Stated problem:
Find the string "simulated" and gather every line that holds it.

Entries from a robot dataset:
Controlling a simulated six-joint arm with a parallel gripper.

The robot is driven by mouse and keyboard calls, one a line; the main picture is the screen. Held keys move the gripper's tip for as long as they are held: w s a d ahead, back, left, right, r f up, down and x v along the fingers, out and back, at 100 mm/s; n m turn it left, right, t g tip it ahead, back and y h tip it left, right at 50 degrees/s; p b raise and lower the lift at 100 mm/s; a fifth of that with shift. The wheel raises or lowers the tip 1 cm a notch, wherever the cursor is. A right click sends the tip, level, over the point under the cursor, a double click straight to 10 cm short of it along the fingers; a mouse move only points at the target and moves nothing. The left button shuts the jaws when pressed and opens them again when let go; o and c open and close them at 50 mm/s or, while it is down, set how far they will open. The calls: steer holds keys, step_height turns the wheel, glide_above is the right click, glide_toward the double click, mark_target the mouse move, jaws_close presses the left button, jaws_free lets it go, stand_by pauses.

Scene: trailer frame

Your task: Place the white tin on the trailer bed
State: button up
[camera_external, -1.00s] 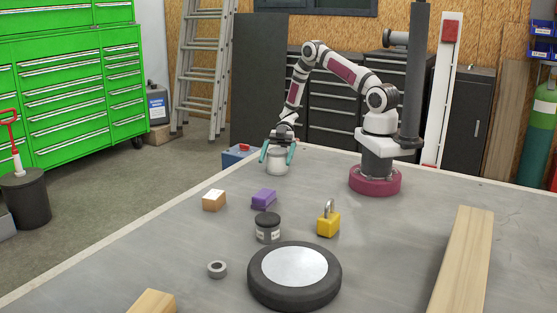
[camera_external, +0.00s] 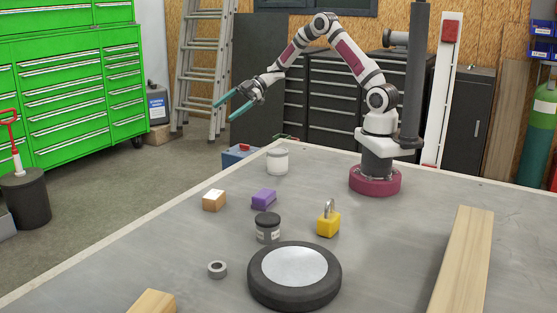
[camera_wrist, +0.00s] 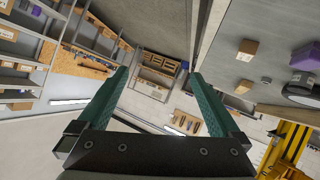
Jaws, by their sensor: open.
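The white tin (camera_external: 277,162) stands upright on the grey trailer bed (camera_external: 185,250) near its far edge, in the external view. Nothing touches it. My gripper (camera_external: 228,105) is raised well above the bed, up and to the left of the tin, with its green fingers spread and empty. In the wrist view my gripper (camera_wrist: 160,75) is also open, with nothing between the fingers. I cannot make out the white tin for certain in the wrist view.
On the bed lie a brown box (camera_external: 213,201), a purple block (camera_external: 264,199), a dark-lidded jar (camera_external: 268,229), a yellow padlock (camera_external: 328,222), a grey ring (camera_external: 217,269), a large black wheel (camera_external: 294,276) and a wooden plank (camera_external: 463,260).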

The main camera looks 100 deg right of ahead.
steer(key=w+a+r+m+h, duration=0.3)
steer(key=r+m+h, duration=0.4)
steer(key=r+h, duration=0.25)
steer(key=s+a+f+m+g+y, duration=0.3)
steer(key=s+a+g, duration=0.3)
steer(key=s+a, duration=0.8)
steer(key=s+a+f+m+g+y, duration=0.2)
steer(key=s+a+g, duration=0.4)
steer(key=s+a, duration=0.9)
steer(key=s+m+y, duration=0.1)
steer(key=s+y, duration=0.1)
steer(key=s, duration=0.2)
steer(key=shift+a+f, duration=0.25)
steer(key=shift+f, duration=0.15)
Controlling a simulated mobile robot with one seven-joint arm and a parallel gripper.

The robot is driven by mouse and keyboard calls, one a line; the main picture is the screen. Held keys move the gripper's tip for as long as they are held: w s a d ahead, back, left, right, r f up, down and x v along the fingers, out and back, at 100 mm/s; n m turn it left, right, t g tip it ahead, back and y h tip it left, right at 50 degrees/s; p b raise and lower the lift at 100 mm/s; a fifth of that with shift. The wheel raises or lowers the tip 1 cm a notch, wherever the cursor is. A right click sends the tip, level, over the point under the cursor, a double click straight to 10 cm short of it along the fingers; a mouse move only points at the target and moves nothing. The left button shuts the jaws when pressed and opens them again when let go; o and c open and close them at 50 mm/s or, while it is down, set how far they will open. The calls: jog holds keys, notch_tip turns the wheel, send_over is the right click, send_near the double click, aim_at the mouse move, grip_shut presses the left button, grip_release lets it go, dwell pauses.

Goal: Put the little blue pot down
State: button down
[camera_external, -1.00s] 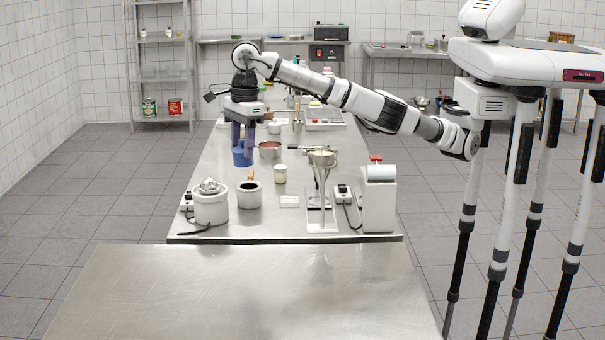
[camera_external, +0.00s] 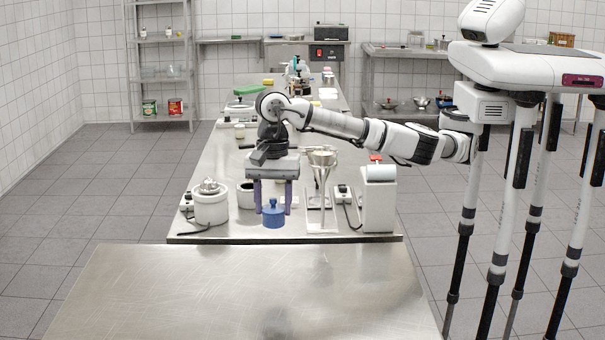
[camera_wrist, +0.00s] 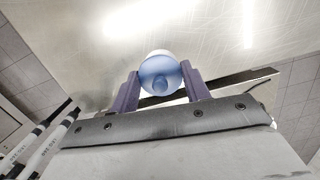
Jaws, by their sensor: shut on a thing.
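The little blue pot (camera_external: 273,216) with its knobbed lid hangs upright between the two purple fingers of my gripper (camera_external: 273,208) in the external view. It is in the air near the front edge of the long steel table, and a faint dark shadow or reflection shows on the near steel table below. In the wrist view my gripper (camera_wrist: 160,85) is shut on the pot (camera_wrist: 160,72), with one finger on each side, and bare steel shows beyond it.
The near steel table (camera_external: 240,290) is bare. On the long table (camera_external: 215,165) behind stand a white juicer-like device (camera_external: 210,203), a dark-filled pot (camera_external: 245,195), a funnel stand (camera_external: 322,190) and a white dispenser (camera_external: 379,200). A narrow gap separates the tables.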

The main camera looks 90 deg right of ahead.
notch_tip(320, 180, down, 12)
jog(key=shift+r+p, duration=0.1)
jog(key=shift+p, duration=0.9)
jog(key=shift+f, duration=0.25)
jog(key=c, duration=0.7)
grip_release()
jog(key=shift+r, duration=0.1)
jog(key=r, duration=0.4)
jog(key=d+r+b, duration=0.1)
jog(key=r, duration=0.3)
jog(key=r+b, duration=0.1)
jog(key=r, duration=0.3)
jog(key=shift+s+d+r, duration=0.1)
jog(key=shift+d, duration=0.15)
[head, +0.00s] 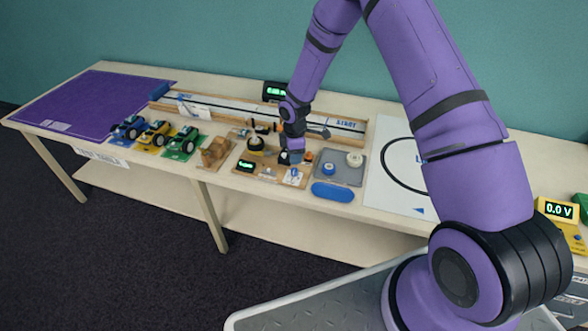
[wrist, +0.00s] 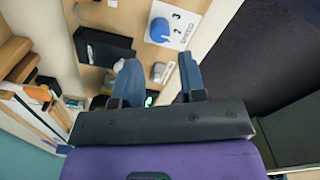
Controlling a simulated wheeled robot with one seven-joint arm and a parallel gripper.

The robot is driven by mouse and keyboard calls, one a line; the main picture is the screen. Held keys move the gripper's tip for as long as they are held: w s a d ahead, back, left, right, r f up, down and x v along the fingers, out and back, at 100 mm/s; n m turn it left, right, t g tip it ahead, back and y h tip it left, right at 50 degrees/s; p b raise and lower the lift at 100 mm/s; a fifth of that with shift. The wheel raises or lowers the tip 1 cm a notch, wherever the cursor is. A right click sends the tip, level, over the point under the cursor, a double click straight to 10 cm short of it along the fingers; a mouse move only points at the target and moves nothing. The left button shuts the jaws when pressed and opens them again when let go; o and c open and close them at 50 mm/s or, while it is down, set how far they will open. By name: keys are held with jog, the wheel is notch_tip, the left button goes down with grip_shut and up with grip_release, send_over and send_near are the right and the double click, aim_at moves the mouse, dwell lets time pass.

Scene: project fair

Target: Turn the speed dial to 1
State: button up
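The speed dial is a blue knob (wrist: 160,31) on a white plate (wrist: 183,24) with the numbers 3 and 2 readable in the wrist view. In the head view the dial (head: 294,174) is small on its white plate, and I cannot tell its setting. My gripper (head: 291,155) hangs over the wooden board just behind the dial. In the wrist view my gripper (wrist: 159,60) has its two blue fingers apart with nothing held between them. The dial lies beyond the fingertips, not between them.
The wooden board also bears a black box with a green readout (head: 246,166) and a round black part (head: 256,143). A grey tray (head: 343,176) with a blue and a white piece stands to the right. Toy cars (head: 156,134) stand left. A blue oval (head: 332,192) lies at the front edge.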

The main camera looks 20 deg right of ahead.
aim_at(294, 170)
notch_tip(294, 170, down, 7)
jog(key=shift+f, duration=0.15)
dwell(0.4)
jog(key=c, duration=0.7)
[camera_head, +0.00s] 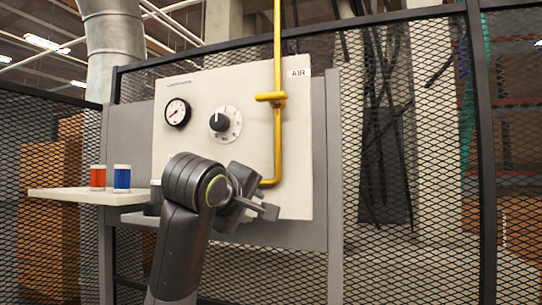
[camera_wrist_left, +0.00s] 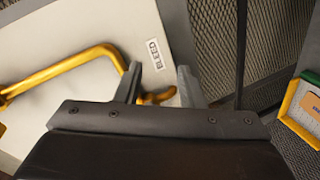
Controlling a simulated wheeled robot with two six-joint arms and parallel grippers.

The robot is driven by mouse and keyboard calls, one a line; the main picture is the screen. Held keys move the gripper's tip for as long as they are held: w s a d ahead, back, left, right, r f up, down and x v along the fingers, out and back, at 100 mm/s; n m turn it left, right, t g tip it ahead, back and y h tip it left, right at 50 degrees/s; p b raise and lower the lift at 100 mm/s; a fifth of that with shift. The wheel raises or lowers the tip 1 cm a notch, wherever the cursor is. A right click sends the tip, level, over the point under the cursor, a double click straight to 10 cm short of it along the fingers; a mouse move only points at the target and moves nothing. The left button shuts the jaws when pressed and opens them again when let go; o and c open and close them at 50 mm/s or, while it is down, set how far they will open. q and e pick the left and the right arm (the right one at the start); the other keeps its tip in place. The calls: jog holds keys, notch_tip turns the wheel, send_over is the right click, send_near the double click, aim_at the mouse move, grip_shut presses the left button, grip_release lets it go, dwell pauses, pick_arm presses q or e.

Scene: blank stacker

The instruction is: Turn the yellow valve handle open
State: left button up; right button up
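A yellow pipe (camera_head: 277,50) runs down the panel's right side, with a short yellow handle-like crosspiece (camera_head: 270,97) beside the AIR label. The pipe bends left at its bottom end. My left gripper (camera_head: 268,211) is in front of the panel's lower right part, below that bend. In the left wrist view, the fingers (camera_wrist_left: 159,88) stand apart, and a yellow piece (camera_wrist_left: 158,97) shows between them, below a label that seems to read BLEED. I cannot tell whether the fingers touch it. The arm hides this piece in the head view. My right gripper is not in view.
The pale panel (camera_head: 180,145) carries a gauge (camera_head: 177,112) and a dark knob (camera_head: 220,122). A shelf (camera_head: 70,196) at left holds a red can (camera_head: 98,178) and a blue can (camera_head: 122,179). Mesh fencing (camera_head: 410,250) stands behind and beside the panel.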

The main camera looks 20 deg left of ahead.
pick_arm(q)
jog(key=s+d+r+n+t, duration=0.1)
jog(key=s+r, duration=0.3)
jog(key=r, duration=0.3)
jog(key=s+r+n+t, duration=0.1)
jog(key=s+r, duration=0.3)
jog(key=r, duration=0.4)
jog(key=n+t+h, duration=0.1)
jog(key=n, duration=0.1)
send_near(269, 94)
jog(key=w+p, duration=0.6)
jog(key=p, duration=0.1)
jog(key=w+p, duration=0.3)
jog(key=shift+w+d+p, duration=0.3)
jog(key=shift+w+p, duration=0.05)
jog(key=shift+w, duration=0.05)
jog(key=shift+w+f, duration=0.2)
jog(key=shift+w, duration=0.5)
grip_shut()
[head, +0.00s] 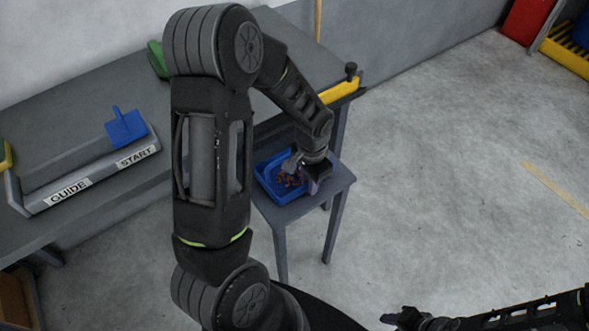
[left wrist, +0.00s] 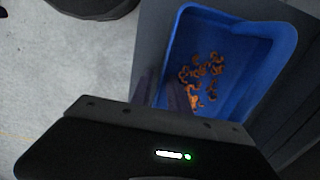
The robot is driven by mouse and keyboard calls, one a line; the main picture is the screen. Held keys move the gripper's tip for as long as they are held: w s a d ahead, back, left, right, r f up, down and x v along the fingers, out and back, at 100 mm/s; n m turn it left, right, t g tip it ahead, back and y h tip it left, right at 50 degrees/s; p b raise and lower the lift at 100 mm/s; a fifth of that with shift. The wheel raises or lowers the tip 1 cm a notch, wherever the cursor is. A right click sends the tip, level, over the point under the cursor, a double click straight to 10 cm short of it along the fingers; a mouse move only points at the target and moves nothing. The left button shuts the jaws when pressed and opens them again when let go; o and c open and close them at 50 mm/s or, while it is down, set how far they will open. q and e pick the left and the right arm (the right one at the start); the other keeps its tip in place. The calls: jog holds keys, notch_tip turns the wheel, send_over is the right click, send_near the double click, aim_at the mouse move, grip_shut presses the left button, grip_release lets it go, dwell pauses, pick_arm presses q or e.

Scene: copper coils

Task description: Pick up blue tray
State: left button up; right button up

Solution to this task:
Controlling a simulated six-joint arm with a parallel gripper.
Controlling a simulated mobile robot with one seven-joint arm and a parallel gripper.
Controlling a simulated wheeled robot with one seven-joint arm and a parallel gripper.
Controlling a simulated wheeled robot with two six-joint arms and parallel grippers.

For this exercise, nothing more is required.